Link with baseline models

In section 2.2.2, we have seen that when the sensitivity and specificity are equal, the maximization of the STAPLE model leads to the majority voting algorithm. In this case, we can write the likelihood $p(S^{k}|T)=\gamma_{k}^{\mathrm{TP}_{k}+\mathrm{TN}_{k}}(1-\gamma_{k})^{\mathrm{FP}_{k}+\mathrm{FN}_{k}}$ (where $\gamma_{k}$ is the accuracy parameter) which is a product of $N$ independent Bernoulli distributions. Since the Bernoulli distribution is a member of the exponential family (Dai et al., 2013), it can be also written as $p(S^{k}|T)\propto\exp(-\lambda_{k}(\mathrm{FP}_{k}+\mathrm{FN}_{k}))$ where $\lambda_{k}=\operatorname*{logit}(\gamma_{k})$ . The number of false positives or false negatives $\mathrm{FP}_{k}+\mathrm{FN}_{k}$ is the number of elements of symmetric difference between the two sets $S^{k}$ and $T$ : $\mathrm{FP}_{k}+\mathrm{FN}_{k}=|T\Delta S^{k}|=|(T\cup S^{k})\setminus(T\cap S^{k})|$ and is also called the Hamming distance in information theory. Thus, by choosing $d(T,S^{k})=\sqrt{|T\Delta S^{k}|}$ , the maximum likelihood leads to majority voting consensus (as detailed in Appendix B).

Soft consensus framework

On the baseline models, soft consensuses were obtained as posterior probabilities of having a consensus from the observed binary masks. However, from the likelihoods $p(S^{k}|\tilde{T})\propto\exp(-\lambda d(\tilde{T},S^{k})^{2})$ , the computation of the posterior $p(\tilde{T}|\mathcal{S})$ may not be tractable due to the difficulty of computing the normalization constant. Instead, we propose to approximate $p(\tilde{T}_{n}|\mathcal{S})$ by the quantity $\tilde{U}_{n}\in[0,1]$ such that $\tilde{U}\in[0,1]^{N}$ minimizes the quantity :

\tilde{U}=\arg\min_{\tilde{X}\in[0,1]^{N}}\sum_{k=1}^{K}d^{s}(\tilde{X},S^{k})^{2}

(7)

where $d^{s}(\tilde{X},S^{k})$ is a distance between the probabilistic array $\tilde{X}$ and the binary mask $S^{k}$ . More precisely, the distances $d^{s}(\tilde{X},S^{k})$ considered are soft surrogate of the distance between binary sets $d(\tilde{X},S^{k})$ such that $d^{s}(\tilde{X},S^{k})^{2}=d(\tilde{X},S^{k})^{2}$ when $\tilde{X}\in\{0,1\}^{N}$ . For instance, the distance $d(\tilde{X},S^{k})=\|\tilde{X}-S^{k}\|$ is a soft surrogate of the Hamming distance since $|\tilde{X}\Delta S^{k}|=\|\tilde{X}-S^{k}\|^{2}$ . Besides it is clear that the mask averaging (MA) method is a soft consensus minimizing the following squared sum $\sum_{k=1}^{K}\|\tilde{U}-S^{k}\|^{2}$ .

Optimization approach

The estimation of the soft and hard consensus is independent of the background size if the distance $d(T,S^{k})$ is invariant to the number of true negatives. Besides, unlike the MV and MA algorithms, the optimization cannot be performed at the voxel level when the distance cannot be split voxelwise. Instead of optimizing the whole foreground object, we chose to consider each connected component separately from each other to obtain more coherent results. Finally, we further split the optimization into subcrowns with various heuristics to speed up the computation.

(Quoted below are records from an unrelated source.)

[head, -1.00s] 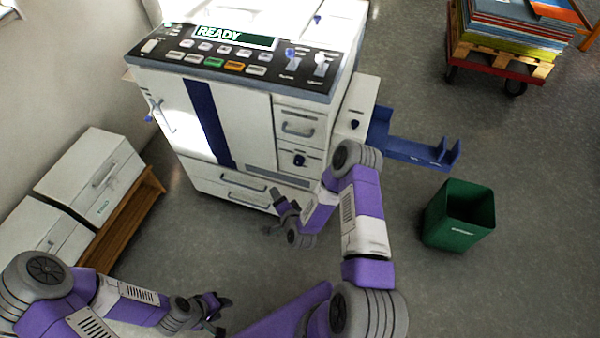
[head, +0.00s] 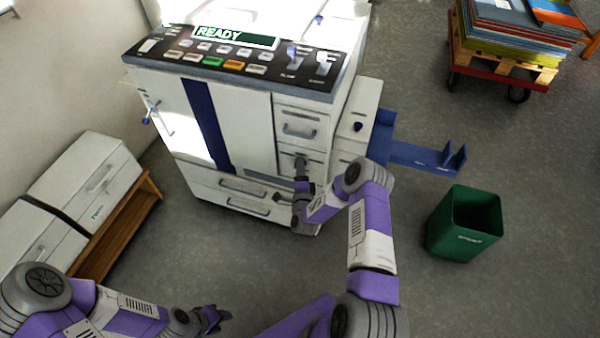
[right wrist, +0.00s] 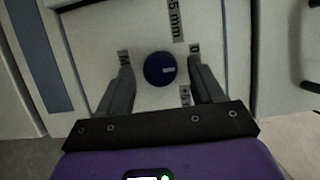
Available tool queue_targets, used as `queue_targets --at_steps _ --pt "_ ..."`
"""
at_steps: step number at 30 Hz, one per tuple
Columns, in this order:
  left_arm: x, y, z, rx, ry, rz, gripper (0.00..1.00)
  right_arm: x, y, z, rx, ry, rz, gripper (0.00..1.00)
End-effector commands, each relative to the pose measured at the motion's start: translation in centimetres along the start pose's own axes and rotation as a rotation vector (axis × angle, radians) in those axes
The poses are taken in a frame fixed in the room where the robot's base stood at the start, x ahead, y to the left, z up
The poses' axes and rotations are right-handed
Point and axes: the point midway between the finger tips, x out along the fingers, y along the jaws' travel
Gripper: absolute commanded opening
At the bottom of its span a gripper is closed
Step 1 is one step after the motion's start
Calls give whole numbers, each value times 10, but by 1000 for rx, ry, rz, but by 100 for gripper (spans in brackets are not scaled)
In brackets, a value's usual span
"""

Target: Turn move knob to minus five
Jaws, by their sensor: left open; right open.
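A round dark blue knob (right wrist: 160,69) with a short white mark sits on a pale panel in the right wrist view. Its mark lies right of centre, roughly level. Printed labels surround it; one above reads "5 mm", the others are partly covered or too small to read surely. My right gripper (right wrist: 158,85) is open, one finger on each side of the knob, with gaps between. In the head view my right gripper (head: 301,163) is at the front of the white machine (head: 245,120) and hides the knob. My left gripper (head: 220,318) is open and empty, low over the floor.
The machine's top panel (head: 235,62) shows "READY" and several buttons. A drawer handle (head: 300,131) is just above my right gripper. A blue tray (head: 425,158) juts out right; a green bin (head: 465,225) stands on the floor. White cabinets (head: 85,180) are left.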

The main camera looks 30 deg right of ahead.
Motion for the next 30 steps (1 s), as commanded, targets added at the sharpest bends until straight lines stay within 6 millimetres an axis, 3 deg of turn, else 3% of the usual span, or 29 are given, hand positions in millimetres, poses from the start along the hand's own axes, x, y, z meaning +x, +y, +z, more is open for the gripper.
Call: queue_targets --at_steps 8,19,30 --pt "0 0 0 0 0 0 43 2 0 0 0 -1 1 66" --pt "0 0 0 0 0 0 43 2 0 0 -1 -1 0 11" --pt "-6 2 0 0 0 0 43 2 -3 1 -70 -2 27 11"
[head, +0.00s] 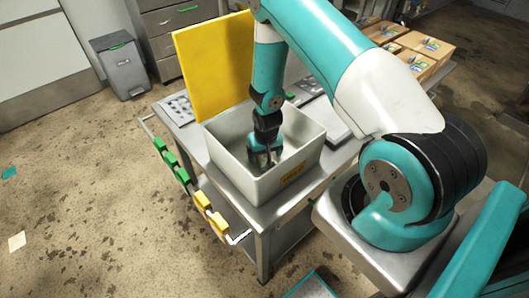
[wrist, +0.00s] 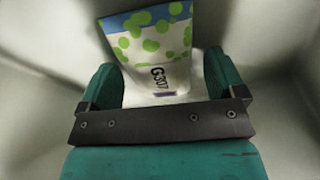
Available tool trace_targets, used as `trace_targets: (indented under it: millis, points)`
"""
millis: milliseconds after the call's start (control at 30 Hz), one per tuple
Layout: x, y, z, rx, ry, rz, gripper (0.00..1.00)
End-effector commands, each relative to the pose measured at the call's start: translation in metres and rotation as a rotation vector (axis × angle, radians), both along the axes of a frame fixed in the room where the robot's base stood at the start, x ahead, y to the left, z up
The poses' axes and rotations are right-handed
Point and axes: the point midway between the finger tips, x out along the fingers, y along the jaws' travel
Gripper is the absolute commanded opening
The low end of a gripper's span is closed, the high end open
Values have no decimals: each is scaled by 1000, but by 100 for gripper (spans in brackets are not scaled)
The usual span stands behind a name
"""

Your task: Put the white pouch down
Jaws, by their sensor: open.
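The white pouch (wrist: 155,50) has green spots, a blue band and the print "G307". In the wrist view it stands between the two teal fingers of my gripper (wrist: 163,85), inside a pale bin. My gripper (head: 263,158) is open and reaches down into the white bin (head: 243,178) in the head view. I cannot tell from the wrist view whether the pouch touches the bin floor. In the head view the pouch is mostly hidden by the gripper and the bin wall.
The bin stands on a metal cart (head: 305,190) with a yellow board (head: 214,62) upright behind it. Green clips (head: 170,160) and yellow clips (head: 210,212) hang on the cart's side rail. Cardboard boxes (head: 425,48) sit at the back right. A grey waste bin (head: 120,68) stands on the floor.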

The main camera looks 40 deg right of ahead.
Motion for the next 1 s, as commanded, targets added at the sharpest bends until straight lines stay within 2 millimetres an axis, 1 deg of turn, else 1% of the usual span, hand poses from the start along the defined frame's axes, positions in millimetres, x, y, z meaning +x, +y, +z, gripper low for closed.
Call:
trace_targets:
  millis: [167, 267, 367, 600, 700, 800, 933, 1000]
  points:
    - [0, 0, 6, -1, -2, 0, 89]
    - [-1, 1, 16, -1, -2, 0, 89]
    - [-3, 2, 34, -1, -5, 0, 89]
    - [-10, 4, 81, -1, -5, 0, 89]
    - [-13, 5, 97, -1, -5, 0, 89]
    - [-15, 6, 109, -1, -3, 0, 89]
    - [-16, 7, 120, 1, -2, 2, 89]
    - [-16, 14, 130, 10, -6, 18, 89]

3.2 Distances between binary masks

We detail below the selected distances between binary sets that are considered and their associated soft surrogates. We mainly focus on distances based on two widely used methods to measure the overlap between binary segmentations : the Jaccard and Dice coefficients.

Jaccard distance

The Jaccard coefficient (aka IoU) between binary masks $A$ and $B\in\{0,1\}^{N}$ is defined as : $\text{Jac}(A,B)=\frac{|A\cap B|}{|A\cup B|}$ . In Kosub (2019), it is shown that its complementary to 1 $\mathrm{dist}_{J}(A,B)=1-\text{Jac}(A,B)=\frac{|A\Delta B|}{|A\cup B|}$ is a metric between binary sets following the triangular inequality. Several formulations of soft surrogates exist that extend the Jaccard distance. We focused specifically on two of them : the Soergel metric (Späth, 1981; Deza and Deza, 2016) ${d}_{\text{Sg}}(x,y)=\frac{\sum_{i}\max(x_{i},y_{i})-\min(x_{i},y_{i})}{\sum_{i}\max(x_{i},y_{i})}$ which follows the triangular inequality but is not differentiable, and the widely-used Tanimoto distance (Willett et al., 1998; Deza and Deza, 2016; Leach and Gillet, 2007) ${d}_{\text{Tan}}(x,y)=1-\frac{\sum_{i}x_{i}y_{i}}{\sum_{i}x_{i}^{2}+y_{i}^{2}-x_{i}y_{i}}=\frac{||x-y||^{2}}{||x-y||^{2}+<x,y>}$ .

Dice coefficient

It is defined as $\text{DSC}(A,B)=\frac{2|A\cap B|}{|A|+|B|}$ and is widely used in image segmentation as a performance index. Indeed, the Dice index is equal to the F1-score and corresponds to the harmonic mean of the sensitivity and positive predictive value. It is closely related to the Jaccard coefficient as $\text{DSC}(A,B)=\frac{2\text{Jac}(A,B)}{1+\text{Jac}(A,B)}$ . The Dice distance $\mathrm{dist}_{D}(A,B)=1-\text{DSC}(A,B)$ is a near-metric i.e. it respects a relaxed form of the triangular inequality (Gragera and Suppakitpaisarn, 2018). Soft surrogates of the Dice distance have been developed especially as a loss function in deep learning. We consider in the remainder two main extensions of the Dice distance (Ma et al., 2021) on non-binary sets defined as ${d}_{\text{pSD}}(x,y)=1-\frac{2\sum_{i}x_{i}y_{i}}{\sum_{i}x_{i}^{p}+\sum_{i}y_{i}^{p}}$ where $p\in\{1,2\}$ .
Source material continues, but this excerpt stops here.